- What to produce: Reproduce the listing below character for character; drop every image.

::::

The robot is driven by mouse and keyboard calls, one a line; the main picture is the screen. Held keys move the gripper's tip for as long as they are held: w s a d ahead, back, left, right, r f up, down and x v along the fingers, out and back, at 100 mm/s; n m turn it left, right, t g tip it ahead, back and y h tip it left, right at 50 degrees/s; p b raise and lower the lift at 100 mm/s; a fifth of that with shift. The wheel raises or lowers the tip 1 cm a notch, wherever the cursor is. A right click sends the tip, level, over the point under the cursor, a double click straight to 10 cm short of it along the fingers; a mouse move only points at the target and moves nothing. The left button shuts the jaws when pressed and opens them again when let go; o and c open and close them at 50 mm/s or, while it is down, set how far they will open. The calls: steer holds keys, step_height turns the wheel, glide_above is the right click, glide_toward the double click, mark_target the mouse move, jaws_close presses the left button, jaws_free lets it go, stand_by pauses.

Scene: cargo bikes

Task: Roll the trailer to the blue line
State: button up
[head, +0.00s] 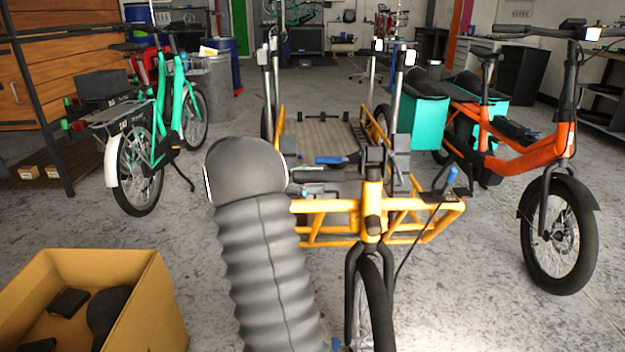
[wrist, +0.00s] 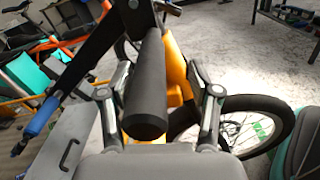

::::

- Solution for this problem:
The robot is driven by mouse and keyboard calls, one a line; the main picture is the screen. Held keys move the gripper's tip for as long as they are held: w s a d ahead, back, left, right, r f up, down and x v along the fingers, out and back, at 100 mm/s; n m turn it left, right, t g tip it ahead, back and y h tip it left, right at 50 degrees/s; p b raise and lower the lift at 100 mm/s; a fifth of that with shift. The wheel raises or lowers the tip 1 cm a notch, wherever the cursor is. A right click sends the tip, level, over the point under the cursor, a double click straight to 10 cm short of it along the fingers; a mouse move only points at the target and moves nothing. The left button shuts the jaws when pressed and opens them again when let go; o and c open and close them at 50 mm/s or, while it is down, set how far they will open. The calls: steer holds keys, step_height turns the wheel, glide_above is the right click, glide_toward the double click, mark_target the mouse move, jaws_close presses the left button, jaws_free lets it go, stand_by pauses.

Scene: cargo bikes

Task: Roll the trailer to the blue line
State: button up
[head, +0.00s] 
[wrist, +0.00s] 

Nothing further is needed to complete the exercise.